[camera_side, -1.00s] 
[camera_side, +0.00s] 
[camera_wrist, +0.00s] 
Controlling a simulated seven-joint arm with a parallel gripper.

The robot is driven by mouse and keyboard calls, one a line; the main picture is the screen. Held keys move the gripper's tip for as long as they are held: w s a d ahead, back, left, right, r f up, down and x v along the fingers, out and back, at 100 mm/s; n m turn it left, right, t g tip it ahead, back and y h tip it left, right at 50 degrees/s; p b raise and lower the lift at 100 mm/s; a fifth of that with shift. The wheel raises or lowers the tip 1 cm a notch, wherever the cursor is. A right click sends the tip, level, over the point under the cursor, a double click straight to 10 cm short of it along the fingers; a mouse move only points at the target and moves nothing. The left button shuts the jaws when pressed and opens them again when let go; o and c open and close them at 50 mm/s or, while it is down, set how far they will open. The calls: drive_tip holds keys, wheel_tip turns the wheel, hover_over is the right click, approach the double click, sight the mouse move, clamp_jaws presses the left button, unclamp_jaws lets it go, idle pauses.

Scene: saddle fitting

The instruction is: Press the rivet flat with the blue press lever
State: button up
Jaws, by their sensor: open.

▸ **WRITTEN PROBLEM**: Your task is to print the whole listing again exactly.

▸ **EXERCISE SOLUTION**:
[camera_side, -1.00s] 
[camera_side, +0.00s] 
[camera_wrist, +0.00s] 
Controlling a simulated seven-joint arm with a parallel gripper.

The robot is driven by mouse and keyboard calls, one a line; the main picture is the screen. Held keys move the gripper's tip for as long as they are held: w s a d ahead, back, left, right, r f up, down and x v along the fingers, out and back, at 100 mm/s; n m turn it left, right, t g tip it ahead, back and y h tip it left, right at 50 degrees/s; p b raise and lower the lift at 100 mm/s; a fifth of that with shift. The wheel raises or lowers the tip 1 cm a notch, wherever the cursor is. A right click sends the tip, level, over the point under the cursor, a double click straight to 10 cm short of it along the fingers; a mouse move only points at the target and moves nothing. The left button shuts the jaws when pressed and opens them again when let go; o and c open and close them at 50 mm/s or, while it is down, set how far they will open. The calls: drive_tip holds keys, wheel_tip turns the wheel, hover_over is the right click, approach the double click, sight the mouse move, clamp_jaws presses the left button, unclamp_jaws lets it go, idle pauses.

Scene: saddle fitting

The instruction is: Press the rivet flat with the blue press lever
State: button up
Jaws, by their sensor: open.

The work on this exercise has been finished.